American poetry for children has long suffered from neglect, and occasional abuse, from scholars, teachers, and, indeed, from poets themselves. Judging from my own college students, I suspect that few American children [End Page 401] ever move far beyond the joyous nonsense of Shel Silverstein or Jack Prelutsky in their elementary classroom experiences. In teacher education, the study of more serious poetry seems to have been largely neglected in favor of prose fiction and nonfiction. And students of children’s literature in search of critical works on children’s poetry realize the dearth of the available research. Consequently, Joseph Thomas’s study is a welcome addition—and we can only hope it is just the beginning. At the end of this little book, Joseph Thomas reveals his threefold purpose in writing it: “to suggest the complexities of contemporary poetry for children written in the United States, to situate the competing traditions of U.S. children’s poetry in their larger social and poetic contexts, and to propose several avenues for continued research” (106). Poetry’s Playground succeeds admirably in all three goals.

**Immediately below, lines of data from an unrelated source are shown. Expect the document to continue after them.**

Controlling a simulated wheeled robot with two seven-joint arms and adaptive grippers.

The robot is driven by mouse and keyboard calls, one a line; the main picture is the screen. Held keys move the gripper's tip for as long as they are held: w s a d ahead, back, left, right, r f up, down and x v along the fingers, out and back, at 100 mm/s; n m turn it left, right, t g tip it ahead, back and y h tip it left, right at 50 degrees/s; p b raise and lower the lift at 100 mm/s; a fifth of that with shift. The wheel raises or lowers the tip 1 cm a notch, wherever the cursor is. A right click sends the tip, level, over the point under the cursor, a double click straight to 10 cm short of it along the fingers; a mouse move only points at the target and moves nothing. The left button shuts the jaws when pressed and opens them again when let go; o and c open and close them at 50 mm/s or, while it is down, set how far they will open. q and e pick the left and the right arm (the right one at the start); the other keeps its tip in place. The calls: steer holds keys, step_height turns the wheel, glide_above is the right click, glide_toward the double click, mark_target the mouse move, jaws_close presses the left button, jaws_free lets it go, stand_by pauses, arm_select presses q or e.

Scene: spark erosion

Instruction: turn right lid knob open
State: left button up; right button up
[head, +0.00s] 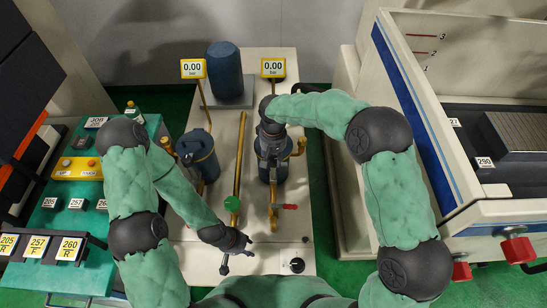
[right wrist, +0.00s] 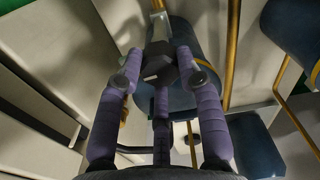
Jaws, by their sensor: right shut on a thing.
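The right lid knob (right wrist: 160,66) is a dark grey faceted piece in the right wrist view, on top of the blue right vessel (right wrist: 192,38). My right gripper (right wrist: 160,80) is shut on the knob, its purple fingers around it. In the head view, my right gripper (head: 270,128) comes down from above onto the right vessel (head: 272,167), and my wrist hides the knob. My left gripper (head: 237,256) is open and empty over the front of the beige stand, apart from both vessels.
A left blue vessel (head: 201,160) stands beside a vertical brass pipe (head: 240,155). Two yellow gauges reading 0.00 bar, the left gauge (head: 193,69) and right gauge (head: 273,68), stand behind. A red-handled valve (head: 289,206) and green-handled valve (head: 232,203) lie in front.

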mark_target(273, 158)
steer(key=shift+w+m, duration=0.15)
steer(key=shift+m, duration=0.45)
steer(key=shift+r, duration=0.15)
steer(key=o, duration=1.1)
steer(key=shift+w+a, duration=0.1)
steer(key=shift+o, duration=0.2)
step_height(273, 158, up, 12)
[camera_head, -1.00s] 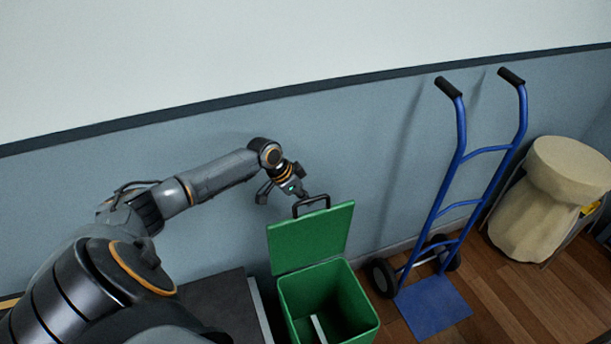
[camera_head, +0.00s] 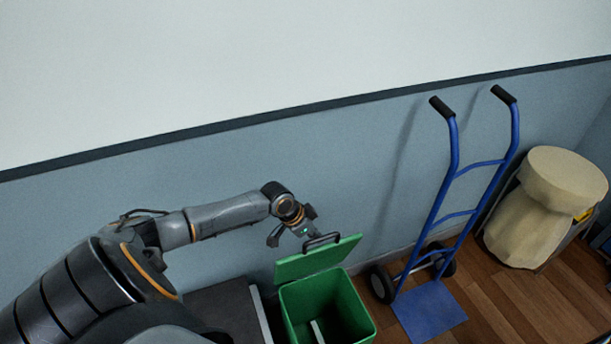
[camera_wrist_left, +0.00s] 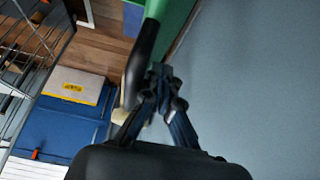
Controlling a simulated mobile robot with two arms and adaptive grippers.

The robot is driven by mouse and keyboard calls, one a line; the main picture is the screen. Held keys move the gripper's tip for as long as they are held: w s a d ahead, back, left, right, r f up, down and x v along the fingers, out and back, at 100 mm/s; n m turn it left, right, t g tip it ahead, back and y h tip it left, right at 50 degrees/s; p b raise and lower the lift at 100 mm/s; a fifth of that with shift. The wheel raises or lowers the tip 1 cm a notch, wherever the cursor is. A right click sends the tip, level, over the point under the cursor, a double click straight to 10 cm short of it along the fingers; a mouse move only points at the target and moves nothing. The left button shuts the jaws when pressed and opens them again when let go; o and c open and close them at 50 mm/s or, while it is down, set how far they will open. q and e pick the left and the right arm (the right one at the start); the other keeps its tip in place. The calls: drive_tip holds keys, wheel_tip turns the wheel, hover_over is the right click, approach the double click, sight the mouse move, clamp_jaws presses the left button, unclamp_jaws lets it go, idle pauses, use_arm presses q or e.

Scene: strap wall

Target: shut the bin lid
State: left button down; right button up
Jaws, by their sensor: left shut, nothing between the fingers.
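My left gripper (camera_head: 306,231) is shut and empty, at the wall side of the lid, right by the handle. In the left wrist view the closed fingers (camera_wrist_left: 161,85) are beside the black handle (camera_wrist_left: 143,62), with the green lid (camera_wrist_left: 175,18) beyond; contact is unclear. My right gripper is out of view.
A blue hand truck (camera_head: 455,200) leans against the wall right of the bin. A beige sack-like object (camera_head: 535,215) is farther right. A dark-topped low surface (camera_head: 222,308) is left of the bin. Wooden floor (camera_head: 490,310) is clear at front right.

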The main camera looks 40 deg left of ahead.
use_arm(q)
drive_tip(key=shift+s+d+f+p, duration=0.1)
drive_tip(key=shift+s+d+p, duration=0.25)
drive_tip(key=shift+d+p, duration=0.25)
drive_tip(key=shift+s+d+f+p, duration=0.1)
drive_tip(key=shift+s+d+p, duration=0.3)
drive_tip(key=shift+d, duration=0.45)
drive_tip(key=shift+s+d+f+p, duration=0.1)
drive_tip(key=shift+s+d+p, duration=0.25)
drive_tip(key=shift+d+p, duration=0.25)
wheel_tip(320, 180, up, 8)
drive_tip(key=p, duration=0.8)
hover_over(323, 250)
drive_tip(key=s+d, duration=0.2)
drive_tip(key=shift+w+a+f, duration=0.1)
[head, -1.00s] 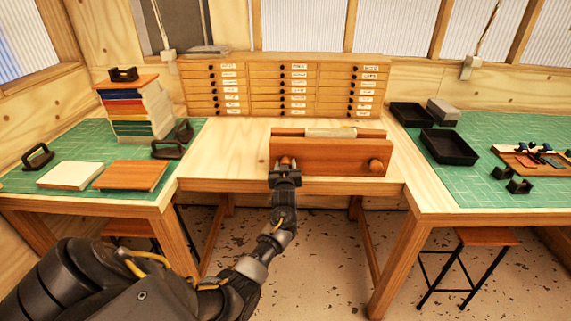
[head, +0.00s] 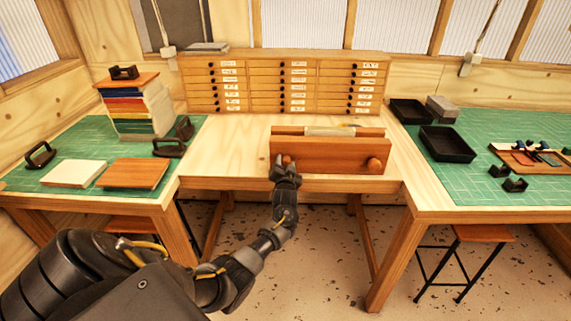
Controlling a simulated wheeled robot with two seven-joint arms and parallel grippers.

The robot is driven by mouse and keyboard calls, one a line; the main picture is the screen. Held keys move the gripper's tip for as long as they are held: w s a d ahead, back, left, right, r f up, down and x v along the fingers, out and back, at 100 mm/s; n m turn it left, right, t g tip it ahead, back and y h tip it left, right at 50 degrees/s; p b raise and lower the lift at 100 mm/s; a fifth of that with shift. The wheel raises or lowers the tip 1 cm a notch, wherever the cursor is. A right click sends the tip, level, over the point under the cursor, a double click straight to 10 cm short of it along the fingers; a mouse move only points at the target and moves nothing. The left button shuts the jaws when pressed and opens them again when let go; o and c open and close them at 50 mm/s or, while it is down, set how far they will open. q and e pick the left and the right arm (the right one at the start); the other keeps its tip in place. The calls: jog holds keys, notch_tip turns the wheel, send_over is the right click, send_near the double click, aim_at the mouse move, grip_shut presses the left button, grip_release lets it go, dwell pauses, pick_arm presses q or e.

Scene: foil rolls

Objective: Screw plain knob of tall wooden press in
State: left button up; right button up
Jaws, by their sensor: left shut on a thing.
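The wooden press (head: 332,156) stands on the middle table near its front edge, with a pale block (head: 330,131) between its front and back boards. Its front board carries two round wooden knobs. The right knob (head: 374,165) is free. My left gripper (head: 284,170) reaches up from below and is shut on the left knob (head: 287,159), whose sides are partly hidden by the fingers. I cannot tell from here which knob is the plain one. My right gripper is not in view.
A drawer cabinet (head: 285,84) stands behind the press. The left green mat holds a book stack (head: 139,107), boards and dark handled weights. Black trays (head: 447,145) and small tools lie on the right mat. The table left of the press is bare (head: 225,150).

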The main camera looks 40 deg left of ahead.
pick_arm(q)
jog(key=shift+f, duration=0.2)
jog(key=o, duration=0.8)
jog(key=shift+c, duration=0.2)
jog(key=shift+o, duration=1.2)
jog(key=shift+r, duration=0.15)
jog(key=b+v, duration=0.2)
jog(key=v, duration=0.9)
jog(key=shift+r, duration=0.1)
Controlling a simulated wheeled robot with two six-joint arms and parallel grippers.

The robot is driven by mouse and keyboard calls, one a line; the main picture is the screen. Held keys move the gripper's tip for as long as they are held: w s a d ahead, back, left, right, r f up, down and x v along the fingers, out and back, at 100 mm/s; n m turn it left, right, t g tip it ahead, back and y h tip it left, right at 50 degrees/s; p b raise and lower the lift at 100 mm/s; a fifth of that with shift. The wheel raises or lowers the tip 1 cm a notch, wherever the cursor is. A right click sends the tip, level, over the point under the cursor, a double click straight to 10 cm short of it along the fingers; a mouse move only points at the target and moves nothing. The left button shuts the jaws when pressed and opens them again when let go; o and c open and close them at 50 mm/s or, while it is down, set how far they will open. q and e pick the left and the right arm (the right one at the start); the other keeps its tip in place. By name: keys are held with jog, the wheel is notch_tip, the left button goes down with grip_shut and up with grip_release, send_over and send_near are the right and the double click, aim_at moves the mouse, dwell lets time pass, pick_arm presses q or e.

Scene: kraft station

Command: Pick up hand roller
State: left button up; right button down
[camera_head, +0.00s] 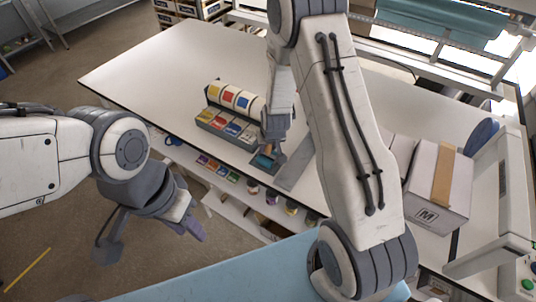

In his introduction, Thomas recalls the famous feud (if I may call it that) between Kenneth Koch and Myra Cohn Livingston, both accomplished poets and both dedicated to promulgating the study and appreciation of children’s poetry. Koch argued that poetic sensibility was innate in childhood, that children were natural poets, whereas Livingston maintained that poetry was an art form demanding discipline as well as talent. She insisted that not everything that rhymes is poetic and not everything that appears in short lines on the page is a poem. Thomas does not seek to resolve these differences, but he sheds much light on both approaches. The book is not, by any means, comprehensive, and some may find Thomas’s choices quirky. Its five chapters are devoted to Robert Frost and what Thomas refers to as the school poets; Randall Jarrell; Playground Poetry; “Urchin Poetry” and modern children’s poets (e.g., Roethke, Silverstein, and Prelutsky); and visual poetry. Thomas claims in his first chapter that, in fact, American children’s poetry was thrust into prominence in the mid-twentieth century by such figures as Robert Frost (Thomas makes much of Frost’s appearance at the Kennedy inauguration), John Ciardi, Randall Jarrell, Gwendolyn Brooks, and Carl Sandburg. Thomas’s contention is that two dominant modes of children’s poetry exist side by side: the “official school poetry,” so called because it is deemed appropriate for explication in the classroom (think Robert Frost); and “a rather defanged poetry of the playground” (perhaps most famously the poetry of Jack Prelutsky and Shel Silverstein).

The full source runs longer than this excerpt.